ありますね。なかでも助詞や接続詞の間違いなんかは気になるほうです。私も間違えないようにしているのですが、生放送で話すとなるとなかなかうまくいきません。一方『匿名ラジオ』のARuFaさんとダ・ヴィンチ・恐山さんは自分の頭の中で文章を組み立ててから声を発していらっしゃいます。WEBライターさんという特性もあって得意でいらっしゃるのかもしれませんが、私もできるようになりたくて試行錯誤しています。
林原めぐみを母に思いっきりプレゼン

――なにげなくラジオをつけて『論理×ロンリー』を聴いた人が「この人の話、面白い」と気になって、そこから佐倉さんのファンになる人も増えそうですね。
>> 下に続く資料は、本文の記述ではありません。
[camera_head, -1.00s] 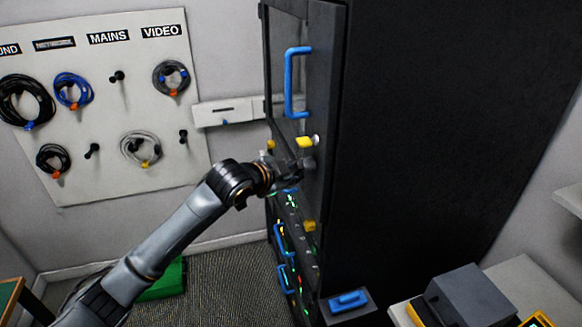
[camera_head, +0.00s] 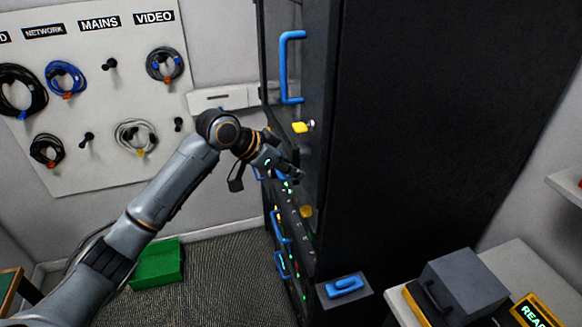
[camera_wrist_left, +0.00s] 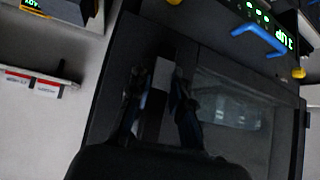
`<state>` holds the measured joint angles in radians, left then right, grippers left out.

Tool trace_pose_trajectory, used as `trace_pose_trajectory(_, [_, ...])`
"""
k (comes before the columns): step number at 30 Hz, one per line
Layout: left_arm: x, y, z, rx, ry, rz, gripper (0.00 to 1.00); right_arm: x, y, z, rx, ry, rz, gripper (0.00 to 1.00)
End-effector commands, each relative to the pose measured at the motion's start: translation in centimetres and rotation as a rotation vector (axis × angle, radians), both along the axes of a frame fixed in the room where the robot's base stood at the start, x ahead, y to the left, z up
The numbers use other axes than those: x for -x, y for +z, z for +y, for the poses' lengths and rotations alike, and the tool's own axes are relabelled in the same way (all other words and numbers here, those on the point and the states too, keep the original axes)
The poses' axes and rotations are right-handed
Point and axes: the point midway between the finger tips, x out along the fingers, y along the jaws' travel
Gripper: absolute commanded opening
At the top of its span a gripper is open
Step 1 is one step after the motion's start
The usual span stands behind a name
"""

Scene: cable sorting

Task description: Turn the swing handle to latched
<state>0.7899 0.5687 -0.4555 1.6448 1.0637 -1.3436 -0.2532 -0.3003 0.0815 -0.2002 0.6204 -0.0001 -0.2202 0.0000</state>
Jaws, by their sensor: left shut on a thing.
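The black cabinet (camera_head: 440,110) stands at the right in the head view, its narrow front facing left. My left gripper (camera_head: 290,170) is at this front, below a yellow part (camera_head: 300,127). In the left wrist view my left gripper (camera_wrist_left: 158,95) faces a dark door with a window (camera_wrist_left: 228,105). Its two fingers are either side of a narrow piece at the door's edge, and it is shut on the swing handle. The handle is mostly hidden by the fingers, and its angle cannot be told. My right gripper is not in view.
A blue pull handle (camera_head: 286,65) sticks out above my gripper. More blue handles (camera_head: 279,227) are below. Cables hang on a white board (camera_head: 95,165) at the left. A green box (camera_head: 158,265) lies on the floor. A side table (camera_head: 400,312) stands at the lower right.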

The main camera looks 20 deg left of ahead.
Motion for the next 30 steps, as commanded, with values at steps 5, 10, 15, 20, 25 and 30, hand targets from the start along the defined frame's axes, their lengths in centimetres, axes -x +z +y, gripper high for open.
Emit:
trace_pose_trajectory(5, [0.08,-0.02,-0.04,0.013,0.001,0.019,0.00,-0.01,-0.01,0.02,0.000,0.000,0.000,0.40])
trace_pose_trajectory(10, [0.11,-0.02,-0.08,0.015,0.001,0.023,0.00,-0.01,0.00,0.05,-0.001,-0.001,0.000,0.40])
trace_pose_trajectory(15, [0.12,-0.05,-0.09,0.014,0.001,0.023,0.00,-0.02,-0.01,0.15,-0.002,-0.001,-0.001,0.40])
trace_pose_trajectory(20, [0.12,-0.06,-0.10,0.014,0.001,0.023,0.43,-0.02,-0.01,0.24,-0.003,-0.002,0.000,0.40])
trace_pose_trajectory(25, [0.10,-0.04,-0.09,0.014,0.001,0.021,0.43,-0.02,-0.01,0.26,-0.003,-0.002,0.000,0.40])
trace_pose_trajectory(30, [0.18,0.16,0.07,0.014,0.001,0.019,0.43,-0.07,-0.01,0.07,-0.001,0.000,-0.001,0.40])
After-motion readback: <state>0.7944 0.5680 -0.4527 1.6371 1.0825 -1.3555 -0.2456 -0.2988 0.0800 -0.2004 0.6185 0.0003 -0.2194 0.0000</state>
そうなっていただけると嬉しいです。母が数年前から「最近、TBSラジオがすごく面白い」と言って、TBSラジオをずっとつけっぱなしにしていることがあるんです。それで『林原めぐみのTokyo Boogie Night』を聴いて「林原めぐみさんって、声優さんなのね」と言ったんです。母は声優について詳しくないのでとても嬉しく、そして私は林原さんが大好きなので、林原さんの凄みを母に思いっきりプレゼンして良いコミュニケーションを構築できました。偶然聴いたことがきっかけでハマることってあるんですよね。
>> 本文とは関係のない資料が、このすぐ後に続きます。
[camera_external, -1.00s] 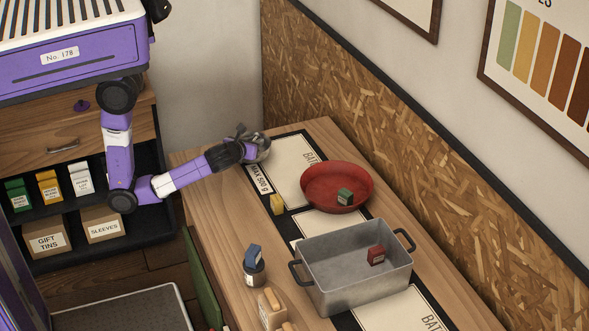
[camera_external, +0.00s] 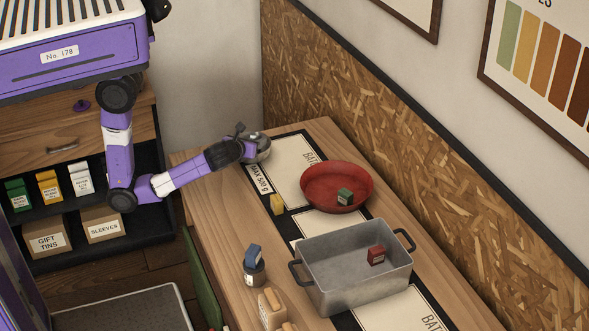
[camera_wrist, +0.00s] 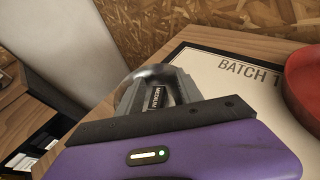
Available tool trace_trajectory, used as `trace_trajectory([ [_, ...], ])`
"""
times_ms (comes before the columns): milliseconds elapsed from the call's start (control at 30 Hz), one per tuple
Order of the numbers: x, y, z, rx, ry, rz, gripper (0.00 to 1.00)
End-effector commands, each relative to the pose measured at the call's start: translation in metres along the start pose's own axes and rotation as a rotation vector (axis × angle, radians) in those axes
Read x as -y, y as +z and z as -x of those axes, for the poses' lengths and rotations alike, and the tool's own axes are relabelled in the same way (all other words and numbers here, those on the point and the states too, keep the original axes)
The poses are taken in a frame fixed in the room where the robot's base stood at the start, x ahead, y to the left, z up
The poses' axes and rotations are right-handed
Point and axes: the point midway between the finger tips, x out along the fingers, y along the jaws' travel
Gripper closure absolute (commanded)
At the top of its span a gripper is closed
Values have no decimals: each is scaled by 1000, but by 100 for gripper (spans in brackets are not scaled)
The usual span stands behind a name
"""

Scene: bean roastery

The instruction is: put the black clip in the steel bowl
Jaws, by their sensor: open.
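The steel bowl (camera_external: 263,153) stands at the far end of the table, partly hidden behind my gripper (camera_external: 249,142). In the wrist view, the bowl's rim (camera_wrist: 128,88) curves just beyond my gripper (camera_wrist: 150,84). My gripper is open at the bowl. A dark piece with a white label (camera_wrist: 154,97), apparently the black clip, shows in the bowl area beside the grey fingers. Its lower part is hidden by my gripper, and I cannot tell whether it touches a finger.
A red dish (camera_external: 318,203) holds a green clip (camera_external: 345,197). A grey pot (camera_external: 345,287) holds a red clip (camera_external: 376,255). A blue clip (camera_external: 253,255) sits on a small tin (camera_external: 254,274). An OSB wall panel (camera_external: 400,150) borders the table.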

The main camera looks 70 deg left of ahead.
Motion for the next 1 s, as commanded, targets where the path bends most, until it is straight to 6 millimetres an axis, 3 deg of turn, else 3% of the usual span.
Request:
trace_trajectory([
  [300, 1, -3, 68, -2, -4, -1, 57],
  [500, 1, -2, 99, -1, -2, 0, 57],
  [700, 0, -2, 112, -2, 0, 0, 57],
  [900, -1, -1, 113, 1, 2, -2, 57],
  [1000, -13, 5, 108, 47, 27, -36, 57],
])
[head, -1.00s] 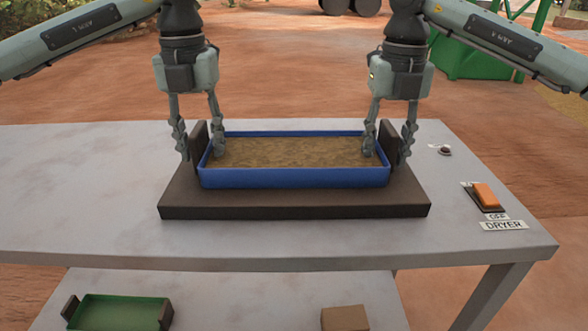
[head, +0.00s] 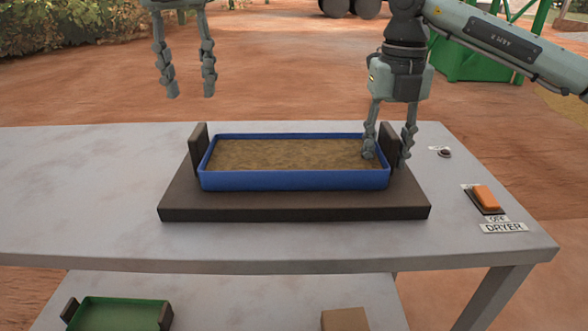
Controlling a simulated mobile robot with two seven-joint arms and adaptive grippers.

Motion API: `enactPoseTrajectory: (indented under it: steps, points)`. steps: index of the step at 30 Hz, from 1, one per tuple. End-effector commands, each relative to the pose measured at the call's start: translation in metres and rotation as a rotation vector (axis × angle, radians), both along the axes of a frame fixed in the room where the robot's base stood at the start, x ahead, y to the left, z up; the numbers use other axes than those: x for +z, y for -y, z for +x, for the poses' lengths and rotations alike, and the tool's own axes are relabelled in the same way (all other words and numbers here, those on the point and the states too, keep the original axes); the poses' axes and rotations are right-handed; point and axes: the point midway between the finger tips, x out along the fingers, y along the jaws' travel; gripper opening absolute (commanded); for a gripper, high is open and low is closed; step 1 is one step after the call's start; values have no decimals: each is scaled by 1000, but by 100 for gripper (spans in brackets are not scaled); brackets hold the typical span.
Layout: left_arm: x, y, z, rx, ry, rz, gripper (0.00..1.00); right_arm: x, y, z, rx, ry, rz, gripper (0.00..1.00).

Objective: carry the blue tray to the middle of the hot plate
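The blue tray (head: 293,181), filled with brown material, sits level on the dark hot plate (head: 294,207), roughly centred on it. It has an upright dark handle at each end. My left gripper (head: 190,92) is open and empty, raised well above the tray's left handle (head: 197,149). My right gripper (head: 388,157) is low at the tray's right end, its fingers on either side of the right handle (head: 388,140). The fingers look spread, with some gap to the handle; contact is hard to make out.
An orange switch (head: 486,197) with a dryer label (head: 503,227) and a small round button (head: 444,152) are right of the plate. A green tray (head: 120,313) and a brown block (head: 345,319) are on the lower shelf. The grey table's left side (head: 80,190) is clear.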

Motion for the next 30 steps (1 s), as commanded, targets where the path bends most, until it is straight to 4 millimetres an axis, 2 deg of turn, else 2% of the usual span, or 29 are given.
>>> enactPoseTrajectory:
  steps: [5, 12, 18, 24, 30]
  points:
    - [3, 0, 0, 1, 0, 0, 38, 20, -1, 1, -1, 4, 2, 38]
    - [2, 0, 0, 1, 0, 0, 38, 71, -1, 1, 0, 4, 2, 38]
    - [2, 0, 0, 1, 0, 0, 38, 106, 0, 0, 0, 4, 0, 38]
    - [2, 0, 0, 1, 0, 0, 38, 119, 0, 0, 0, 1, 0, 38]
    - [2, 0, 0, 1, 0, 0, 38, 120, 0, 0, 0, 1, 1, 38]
――番組がスタートして間もなく、定年退職したという方からもメールが届きましたよね。
夫婦で聴いている50代の方とか、定年退職後の楽しみになっているというような方も多いです。深くハマらなくても、久しぶりに孫に会った時に「佐倉さんっていう人のラジオを聴いてるよ」といった具合に話が広がるきっかけになったら嬉しいです。
不登校時代のことを話そうと思った理由

――佐倉さんは『論理×ロンリー』で不登校時代のお話をされることがありますが、不登校について話すようになったのは最近のことですか?
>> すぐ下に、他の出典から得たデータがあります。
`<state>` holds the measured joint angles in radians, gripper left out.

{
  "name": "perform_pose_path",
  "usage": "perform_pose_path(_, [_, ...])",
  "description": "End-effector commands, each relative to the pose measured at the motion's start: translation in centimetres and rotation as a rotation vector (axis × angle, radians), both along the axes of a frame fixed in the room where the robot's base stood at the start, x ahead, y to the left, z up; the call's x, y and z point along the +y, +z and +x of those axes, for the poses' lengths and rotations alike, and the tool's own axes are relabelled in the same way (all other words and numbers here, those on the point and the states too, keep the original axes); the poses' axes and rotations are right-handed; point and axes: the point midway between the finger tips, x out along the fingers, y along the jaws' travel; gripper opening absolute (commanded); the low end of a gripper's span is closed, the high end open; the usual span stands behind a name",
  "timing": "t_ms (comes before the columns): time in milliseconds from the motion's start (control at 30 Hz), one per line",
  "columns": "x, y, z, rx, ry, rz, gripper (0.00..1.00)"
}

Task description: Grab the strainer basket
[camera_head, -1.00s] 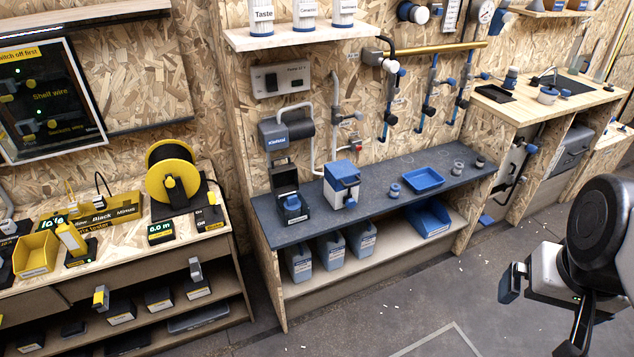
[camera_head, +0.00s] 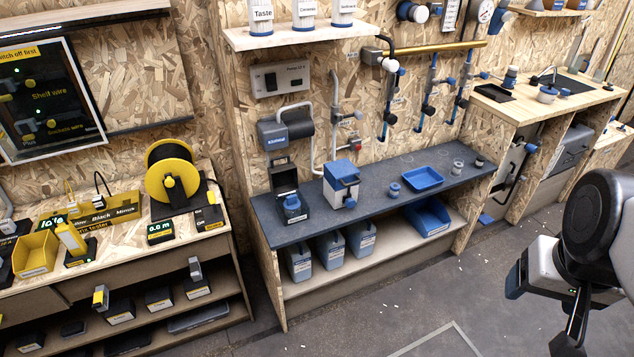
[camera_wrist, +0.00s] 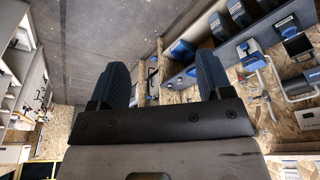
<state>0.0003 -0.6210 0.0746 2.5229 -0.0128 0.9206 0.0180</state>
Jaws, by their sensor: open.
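I cannot pick out the strainer basket for certain. A small blue-and-white cup-like part (camera_head: 548,94) stands on the wooden bench at the upper right of the head view; it may be the basket, but it is too small to tell. My gripper (camera_wrist: 161,75) is open in the wrist view, with two dark blue fingers wide apart and nothing between them. In the head view my arm's end is at the right edge, over the floor in front of the benches and well away from that part.
A dark worktop (camera_head: 335,213) holds a blue tray (camera_head: 423,179), a white-and-blue box (camera_head: 341,184) and small fittings. Blue-grey canisters (camera_head: 330,250) and a blue bin (camera_head: 428,217) sit on its lower shelf. The wooden bench (camera_head: 500,108) has a dark panel on top.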

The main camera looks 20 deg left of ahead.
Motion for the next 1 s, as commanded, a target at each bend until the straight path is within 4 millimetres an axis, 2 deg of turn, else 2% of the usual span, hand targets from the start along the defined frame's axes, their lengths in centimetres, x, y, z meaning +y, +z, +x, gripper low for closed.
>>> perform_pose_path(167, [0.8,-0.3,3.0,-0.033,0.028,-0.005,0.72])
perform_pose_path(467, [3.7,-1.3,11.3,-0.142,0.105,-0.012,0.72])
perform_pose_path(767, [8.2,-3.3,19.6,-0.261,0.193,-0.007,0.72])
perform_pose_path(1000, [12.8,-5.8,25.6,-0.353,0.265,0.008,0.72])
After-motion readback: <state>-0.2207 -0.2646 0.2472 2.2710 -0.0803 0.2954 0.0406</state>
実はこれまではあまり公言しておらず、「ぼっちだった」とか「学校に行っていない時期があった」とか「学校が苦手だった」といった具合に濁していました。自分の中で傷がかさぶたになっていない状況で整理整頓した言葉をアウトプットすると、少し引っ掻いただけで剥がれてしまう気がしたんです。それに、不登校だった自分の過去が消費されることへの抵抗もかなりありました。
――それが、いつしか気持ちが変わってきたんですね?
30歳になって決意しました。「私が当時の体験を消費することで、不登校の誰かを救い出せるきっかけになるのなら話してもいいかも」と思ったんです。昔は不登校の人に対する偏見が大きかったけれど、最近は珍しい言葉ではなくなってきたことも覚悟したきっかけになりました。
――確かに、不登校という言葉の印象は変わってきましたね。
ただ、これは私の個人の感想なのですが、人が不登校について話しているのを聞いた時に、“丸い言葉”で喋っている人が多いことが気になっていたんです。ポジティブに元気づけたり、丸まっている相手の手を引っ張って無理に立たせようとしているのを感じると「自分だったら絶対に心を閉ざすに違いない」とヤキモキするんです。多少耳触りは悪くても、誰かの耳に引っかかる本質に迫った言葉で誰かに届けたいと思います。
――不登校の本人は敏感に気付きますよね。
美談のようにまとめるのではなくて、ネガティブな言葉であっても包み隠さずに残したいんです。当時の私には各所に配慮した丸い輪郭の言葉は耳から滑り落ちて、不登校にかけられた言葉で心に残った言葉がひとつもなかった。どうすれば当時の自分に耳を傾けさせられるんだろうと、過去の自分とずっと対話しているような感覚です。
『日曜天国』で不登校についてお話をした時も「優しくて、引っ張り上げるような言葉は当事者には届かない」とお伝えしました。放送で断言することで「この人の話なら聞いてみてもいいかもしれない」と苦しんでいる誰かに思ってほしくて。ある意味、賭けでもありました。